Viele unserer Vorfahren glaubten zum Beispiel, die Erde sei eine Scheibe. Damit haben sie sich geirrt; aber das war kein Widerspruch, denn sie wußten nicht, daß die Erde in Wirklichkeit eine Kugel ist.“

Es tut mir leid, aber Sie bestätigen mit Ihrem Einwand meine oben geäußerte Vermutung, im traditionellen Denken komme das Sein-Wollen-wie-Gott zum Ausdruck:

Sie wissen zum Beispiel, daß „die Erde in Wirklichkeit eine Kugel ist“, und maßen sich damit die allgegenwärtige Schau Gottes oder den Blick von nirgendwo und nirgendwann an. Verzichten wir darauf – das ist die postmoderne Bescheidenheit, von der oben die Rede war –, bleibt nur die subjektive Perspektive aus unserem Hier und Jetzt.

 

Begründet läßt sich also nur sagen, daß beispielsweise die Voodoo-Gläubige von der Existenz ihrer Geister und Zombies ebenso überzeugt sind wie wir Abendländer der Moderne von der Existenz unserer objektiven Realität. Ordnen wir erstere einer Hinterwelt zu, wird nicht ersichtlich, weshalb dies bei unserer objektiven Realität anders sein sollte.
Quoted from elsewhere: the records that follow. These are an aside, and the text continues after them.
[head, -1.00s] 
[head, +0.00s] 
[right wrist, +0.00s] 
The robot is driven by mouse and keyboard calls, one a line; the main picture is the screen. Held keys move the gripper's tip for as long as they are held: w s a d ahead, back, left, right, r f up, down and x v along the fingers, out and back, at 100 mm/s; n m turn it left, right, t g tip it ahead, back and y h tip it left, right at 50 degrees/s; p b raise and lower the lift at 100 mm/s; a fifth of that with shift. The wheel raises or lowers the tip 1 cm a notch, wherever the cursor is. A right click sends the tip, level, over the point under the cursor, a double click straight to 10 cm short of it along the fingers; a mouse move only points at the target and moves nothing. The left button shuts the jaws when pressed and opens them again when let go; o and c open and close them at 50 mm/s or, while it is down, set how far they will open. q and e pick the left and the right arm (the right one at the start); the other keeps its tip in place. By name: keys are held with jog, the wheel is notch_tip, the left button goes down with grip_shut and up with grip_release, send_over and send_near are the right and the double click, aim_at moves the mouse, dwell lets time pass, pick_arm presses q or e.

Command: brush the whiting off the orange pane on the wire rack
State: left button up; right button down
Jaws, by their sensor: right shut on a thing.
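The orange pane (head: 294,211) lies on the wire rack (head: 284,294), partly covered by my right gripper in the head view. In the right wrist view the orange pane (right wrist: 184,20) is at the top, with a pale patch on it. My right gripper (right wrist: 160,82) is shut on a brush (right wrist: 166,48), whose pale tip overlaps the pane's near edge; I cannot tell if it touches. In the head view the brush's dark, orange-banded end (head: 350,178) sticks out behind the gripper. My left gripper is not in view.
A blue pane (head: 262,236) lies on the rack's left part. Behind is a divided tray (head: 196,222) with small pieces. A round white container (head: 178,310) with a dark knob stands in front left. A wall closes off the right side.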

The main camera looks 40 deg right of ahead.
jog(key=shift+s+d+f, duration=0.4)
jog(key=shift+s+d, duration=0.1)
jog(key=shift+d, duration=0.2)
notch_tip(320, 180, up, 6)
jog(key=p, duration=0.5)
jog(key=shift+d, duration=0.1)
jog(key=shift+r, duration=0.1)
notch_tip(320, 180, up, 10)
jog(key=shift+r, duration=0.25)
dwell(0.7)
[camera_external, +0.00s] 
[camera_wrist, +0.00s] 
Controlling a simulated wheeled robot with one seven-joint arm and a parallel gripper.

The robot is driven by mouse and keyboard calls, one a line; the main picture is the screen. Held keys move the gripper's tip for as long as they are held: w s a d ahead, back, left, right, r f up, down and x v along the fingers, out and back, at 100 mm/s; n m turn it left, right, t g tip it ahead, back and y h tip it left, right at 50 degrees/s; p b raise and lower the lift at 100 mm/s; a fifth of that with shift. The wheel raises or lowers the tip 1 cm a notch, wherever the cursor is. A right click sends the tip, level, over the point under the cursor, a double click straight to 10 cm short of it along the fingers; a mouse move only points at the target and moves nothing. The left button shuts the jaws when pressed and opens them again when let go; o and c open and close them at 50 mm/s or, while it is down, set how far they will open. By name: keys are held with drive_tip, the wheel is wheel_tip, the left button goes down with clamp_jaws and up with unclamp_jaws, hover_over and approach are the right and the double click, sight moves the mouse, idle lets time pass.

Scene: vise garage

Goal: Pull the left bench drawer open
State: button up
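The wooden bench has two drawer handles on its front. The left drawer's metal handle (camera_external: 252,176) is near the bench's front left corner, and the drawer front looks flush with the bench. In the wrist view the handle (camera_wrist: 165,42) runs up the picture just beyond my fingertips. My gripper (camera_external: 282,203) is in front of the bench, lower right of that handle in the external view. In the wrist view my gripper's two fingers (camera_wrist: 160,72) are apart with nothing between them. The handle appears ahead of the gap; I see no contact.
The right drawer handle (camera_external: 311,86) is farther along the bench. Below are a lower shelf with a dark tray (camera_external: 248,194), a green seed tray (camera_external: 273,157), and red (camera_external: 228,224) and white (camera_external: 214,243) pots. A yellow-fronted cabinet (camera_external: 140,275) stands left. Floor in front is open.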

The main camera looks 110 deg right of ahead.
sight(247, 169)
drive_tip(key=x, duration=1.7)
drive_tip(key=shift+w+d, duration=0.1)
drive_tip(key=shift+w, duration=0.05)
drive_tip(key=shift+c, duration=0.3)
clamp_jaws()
Es handelt sich nicht – wie zumeist behauptet wird – um die Unterscheidung zwischen Wissenschaft und Mythos, sondern um den jeweils festen Glauben entweder an diesen oder an jenen Mythos.
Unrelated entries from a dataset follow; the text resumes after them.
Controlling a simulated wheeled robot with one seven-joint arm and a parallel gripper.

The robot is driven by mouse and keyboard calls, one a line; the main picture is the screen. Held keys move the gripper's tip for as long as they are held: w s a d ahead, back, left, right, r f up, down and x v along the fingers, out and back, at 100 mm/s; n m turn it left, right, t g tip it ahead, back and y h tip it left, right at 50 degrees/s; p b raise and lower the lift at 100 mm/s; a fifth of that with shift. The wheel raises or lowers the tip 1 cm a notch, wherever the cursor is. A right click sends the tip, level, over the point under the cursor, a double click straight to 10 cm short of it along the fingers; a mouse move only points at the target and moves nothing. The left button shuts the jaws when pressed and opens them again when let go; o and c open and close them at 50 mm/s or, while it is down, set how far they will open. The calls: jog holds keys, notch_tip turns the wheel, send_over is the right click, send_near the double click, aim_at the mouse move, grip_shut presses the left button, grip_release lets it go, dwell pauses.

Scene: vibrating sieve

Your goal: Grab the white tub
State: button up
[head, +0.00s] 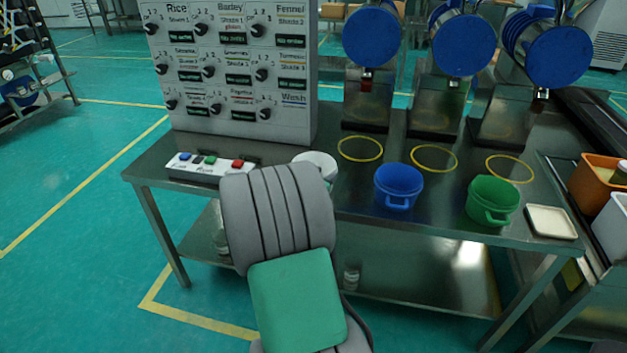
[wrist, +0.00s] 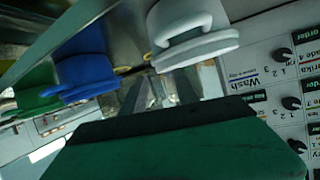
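The white tub (head: 316,163) stands on the steel table in the head view, partly hidden behind my arm. In the wrist view the white tub (wrist: 197,45) is at the top centre, appearing upside down, with its rim and looped handle showing. My gripper (wrist: 162,92) shows in the wrist view as two grey fingers with a gap between them, just past the tub's rim. It looks open and empty, and the tub is not between the fingers. In the head view my arm hides the fingertips.
A blue tub (head: 398,186) and a green tub (head: 492,201) stand to the right, with a cream square dish (head: 551,222). A button box (head: 208,166) and a tall knob panel (head: 238,100) stand at left. Blue-lidded sieve machines (head: 462,45) line the back.

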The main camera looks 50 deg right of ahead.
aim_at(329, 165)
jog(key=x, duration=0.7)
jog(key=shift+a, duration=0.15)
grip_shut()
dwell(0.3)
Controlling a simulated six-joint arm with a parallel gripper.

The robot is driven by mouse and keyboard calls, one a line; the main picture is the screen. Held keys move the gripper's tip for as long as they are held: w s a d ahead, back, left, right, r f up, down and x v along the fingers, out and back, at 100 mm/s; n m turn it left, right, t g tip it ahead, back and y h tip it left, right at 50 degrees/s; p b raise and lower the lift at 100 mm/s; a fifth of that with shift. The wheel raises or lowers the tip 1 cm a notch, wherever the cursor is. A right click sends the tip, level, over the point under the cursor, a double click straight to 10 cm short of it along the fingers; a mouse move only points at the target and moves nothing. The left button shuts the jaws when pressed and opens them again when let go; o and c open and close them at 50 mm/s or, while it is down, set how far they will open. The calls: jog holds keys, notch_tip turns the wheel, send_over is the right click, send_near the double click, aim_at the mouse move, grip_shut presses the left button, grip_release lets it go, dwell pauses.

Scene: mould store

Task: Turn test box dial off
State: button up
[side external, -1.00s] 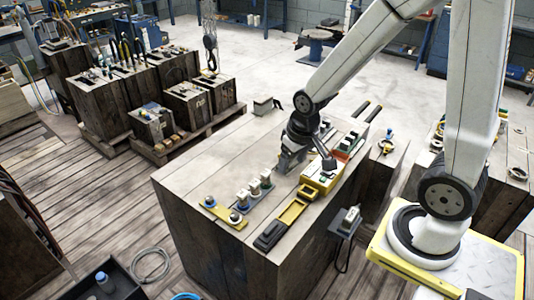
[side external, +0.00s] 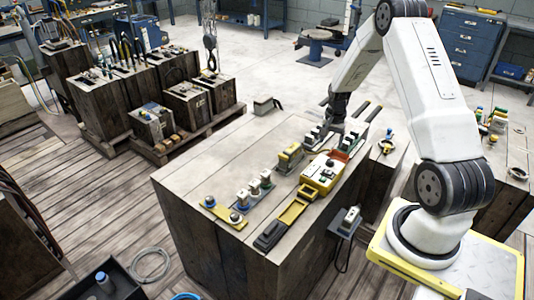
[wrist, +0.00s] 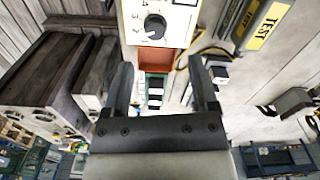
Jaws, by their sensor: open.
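The yellow test box (side external: 322,176) sits on the wooden block, toward its right edge. In the wrist view its pale panel (wrist: 182,30) shows at the top, with the round black dial (wrist: 155,26) and numerals around its left side. A white mark shows on the dial, but I cannot tell its exact setting. My gripper (wrist: 162,78) is open, its two fingers apart with nothing held between them. The dial lies beyond the fingertips, not touched. In the side view my gripper (side external: 336,112) is at the far end of the block, behind the test box.
A red-orange tray (wrist: 154,58) with small parts lies beside the box. A yellow-topped component (side external: 289,158), several upright white parts and a yellow frame (side external: 293,212) stand on the block (side external: 210,165). A grey box (side external: 349,218) hangs at its right side. The block's far left top is clear.

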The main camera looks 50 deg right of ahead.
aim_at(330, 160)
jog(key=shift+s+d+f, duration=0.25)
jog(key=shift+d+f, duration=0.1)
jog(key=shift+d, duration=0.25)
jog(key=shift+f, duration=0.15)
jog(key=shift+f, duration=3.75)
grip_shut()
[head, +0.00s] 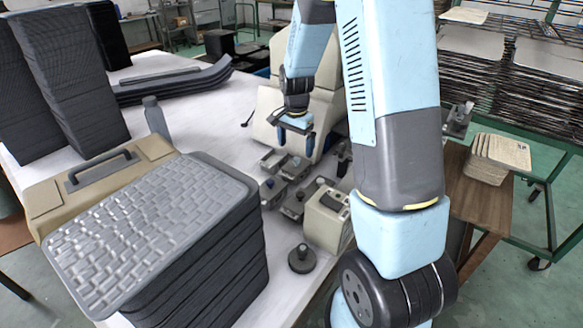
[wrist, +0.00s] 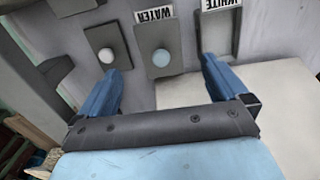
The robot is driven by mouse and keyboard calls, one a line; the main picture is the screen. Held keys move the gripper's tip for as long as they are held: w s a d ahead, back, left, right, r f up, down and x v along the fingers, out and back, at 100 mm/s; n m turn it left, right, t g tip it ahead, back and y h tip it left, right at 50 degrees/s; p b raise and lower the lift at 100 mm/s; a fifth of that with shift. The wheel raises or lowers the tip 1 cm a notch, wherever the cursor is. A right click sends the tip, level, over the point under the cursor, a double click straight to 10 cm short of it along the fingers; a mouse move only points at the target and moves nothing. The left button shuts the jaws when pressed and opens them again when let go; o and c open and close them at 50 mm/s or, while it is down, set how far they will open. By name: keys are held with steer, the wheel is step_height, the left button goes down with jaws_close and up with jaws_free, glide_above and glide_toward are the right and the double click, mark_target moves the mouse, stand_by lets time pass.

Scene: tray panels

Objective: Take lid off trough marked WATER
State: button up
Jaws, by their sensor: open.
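In the wrist view an upside-down WATER label (wrist: 154,13) sits above a grey lid (wrist: 161,73) with a round pale-blue knob (wrist: 161,58). My gripper (wrist: 158,75) is open, its two blue fingers spread left and right of this lid with the knob between them. The fingers do not appear to touch the knob. In the head view my gripper (head: 296,137) hangs over the far end of the group of small grey troughs (head: 284,167). The WATER label cannot be read there.
A lid with a white knob (wrist: 106,56) lies to the left in the wrist view. To the right, a trough under a WHITE label (wrist: 218,5) shows a pale interior. A stack of dark panels (head: 150,225), a beige box (head: 327,218) and a black round object (head: 302,259) share the table.

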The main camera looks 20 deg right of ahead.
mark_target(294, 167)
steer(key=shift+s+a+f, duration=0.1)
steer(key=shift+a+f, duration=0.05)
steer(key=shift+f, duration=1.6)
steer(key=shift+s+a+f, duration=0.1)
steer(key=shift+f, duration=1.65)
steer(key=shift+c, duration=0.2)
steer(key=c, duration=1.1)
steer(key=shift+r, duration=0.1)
Zur Postmoderne gehört es also insbesondere, die abendländische Kultur der Neuzeit nicht mehr als etwas Besonderes, als Fortschritts- oder gar Endziel zu sehen, sondern ebenso wie die anderen Kulturen auch:

Alle Weltbilder oder Mythen sind Versuche, einen Weg zum wahren Leben oder dessen Fülle zu finden.

 

Aber damit stehen wir natürlich vor einem Riesenproblem:

Wenn ein Haitianer verspricht, uns systematisch und stringent, das heißt, möglichst ohne Glaubensbekenntnisse jeglicher Couleur in die Philosophie einzuführen, und dann sein Buch mit der höchst speziellen Voodoo-Realität beginnt, sind wir wahrscheinlich kaum motiviert weiterzulesen.
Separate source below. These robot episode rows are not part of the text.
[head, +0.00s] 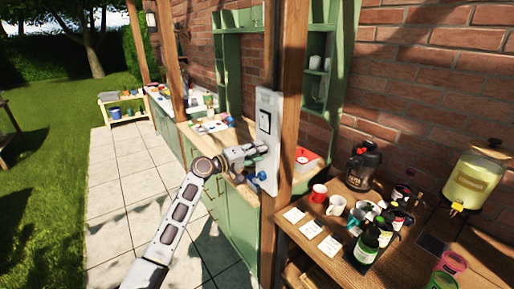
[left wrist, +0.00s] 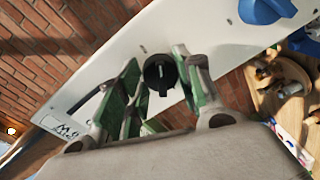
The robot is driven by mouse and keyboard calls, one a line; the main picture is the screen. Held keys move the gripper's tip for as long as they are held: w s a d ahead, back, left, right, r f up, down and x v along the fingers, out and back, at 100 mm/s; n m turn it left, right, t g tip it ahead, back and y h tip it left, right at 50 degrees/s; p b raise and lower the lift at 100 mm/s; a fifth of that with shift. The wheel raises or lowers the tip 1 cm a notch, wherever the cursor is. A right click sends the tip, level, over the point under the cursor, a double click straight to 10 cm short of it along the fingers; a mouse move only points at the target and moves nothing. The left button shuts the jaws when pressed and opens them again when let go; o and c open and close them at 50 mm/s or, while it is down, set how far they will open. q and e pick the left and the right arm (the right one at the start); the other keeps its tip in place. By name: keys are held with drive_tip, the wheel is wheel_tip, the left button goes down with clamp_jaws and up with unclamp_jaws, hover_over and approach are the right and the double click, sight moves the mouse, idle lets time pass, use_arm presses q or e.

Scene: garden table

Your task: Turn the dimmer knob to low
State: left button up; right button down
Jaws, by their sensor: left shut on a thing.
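A pale control panel (head: 267,101) is fixed to a wooden post in the head view. It fills the upper part of the left wrist view (left wrist: 215,38) as a slanted white plate. A black round dimmer knob (left wrist: 160,74) with a light pointer mark sits on it. My left gripper (head: 262,153) reaches the panel's lower half from the left. In the left wrist view its fingers (left wrist: 159,75) stand on both sides of the knob and are shut on it. The gripper hides the knob in the head view. My right gripper is not in view.
A blue knob (head: 262,176) sits lower on the panel, close to my gripper. The wooden post (head: 289,80) stands right behind the panel. To the right, a wooden table (head: 345,200) holds mugs, bottles and a drink dispenser (head: 474,180). Paving on the left is clear.

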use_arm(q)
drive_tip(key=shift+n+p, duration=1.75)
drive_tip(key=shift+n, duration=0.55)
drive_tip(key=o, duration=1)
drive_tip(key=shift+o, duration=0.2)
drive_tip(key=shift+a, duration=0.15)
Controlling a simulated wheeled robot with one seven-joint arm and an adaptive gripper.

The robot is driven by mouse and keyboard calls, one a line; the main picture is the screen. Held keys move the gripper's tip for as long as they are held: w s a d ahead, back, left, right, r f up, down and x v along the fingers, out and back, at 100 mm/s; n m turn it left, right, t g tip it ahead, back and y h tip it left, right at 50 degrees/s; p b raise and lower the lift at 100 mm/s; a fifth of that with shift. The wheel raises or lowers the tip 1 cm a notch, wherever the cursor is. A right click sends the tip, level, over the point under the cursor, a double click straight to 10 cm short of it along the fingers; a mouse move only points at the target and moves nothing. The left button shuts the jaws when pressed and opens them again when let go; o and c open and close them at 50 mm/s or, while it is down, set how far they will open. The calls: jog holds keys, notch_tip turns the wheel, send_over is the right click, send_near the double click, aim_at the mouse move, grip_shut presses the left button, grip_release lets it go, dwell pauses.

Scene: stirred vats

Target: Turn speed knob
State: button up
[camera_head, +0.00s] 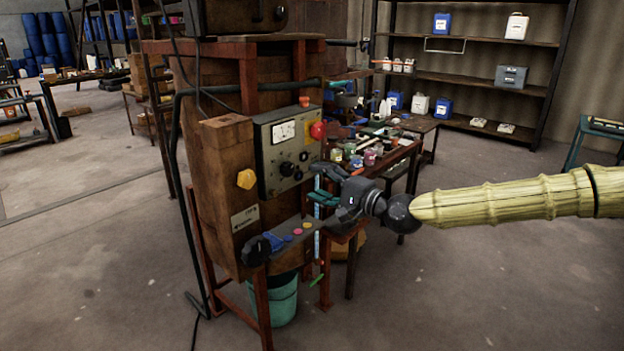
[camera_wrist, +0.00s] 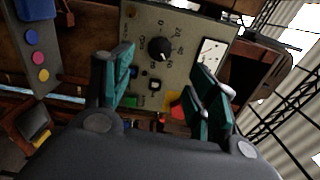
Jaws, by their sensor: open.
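The speed knob, a black dial with a white pointer mark and a numbered scale, sits on the grey control panel. It shows in the head view (camera_head: 287,169) and in the wrist view (camera_wrist: 160,49). My gripper (camera_head: 318,192) is just right of the panel in the head view. In the wrist view my gripper (camera_wrist: 162,58) has its green fingers spread, with the knob in the gap between the tips. The fingers look empty. I cannot tell how far the tips are from the panel face.
The panel (camera_head: 263,140) also carries a gauge (camera_head: 284,132) and a red mushroom button (camera_head: 317,130). A lower sloped box (camera_head: 277,243) holds coloured buttons and a black handwheel (camera_head: 255,250). A cluttered table (camera_head: 400,158) stands behind my gripper.

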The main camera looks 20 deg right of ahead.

Sie gehört so zur Haitianischen Hinterwelt wie die objektive Realität zu der unsrigen. Natürlich habe ich ein extremes Beispiel gewählt; aber es ist nicht absurd, sondern lediglich deutlich:

Welchen Bestandteil unseres Weltbilds auch immer wir wählen – Materie, Naturgesetze, Evolution, Urknall . . . –, all das entstammt der traditionellen Hinterwelt der Moderne und entspricht damit den Geistern und Zombies der Voodoo-Kultur

Wenn ein moderner Abendländer verspricht, uns systematisch und stringent, das heißt, möglichst ohne Glaubensbekenntnisse jeglicher Couleur in die Philosophie einzuführen, und dann sein Buch mit Materie, Naturgesetzen, Evolution oder Urknall beginnt, sollten uns demzufolge ähnliche Zweifel befallen.

 

Wir benötigen als verläßliches Fundament für unsere Überlegungen einen „neutralen“ Ausgangspunkt, und müssen dazu die „wissenschaftlichen Weltbilder“ ebenso hinter uns lassen wie die „abergläubischen Mythen“.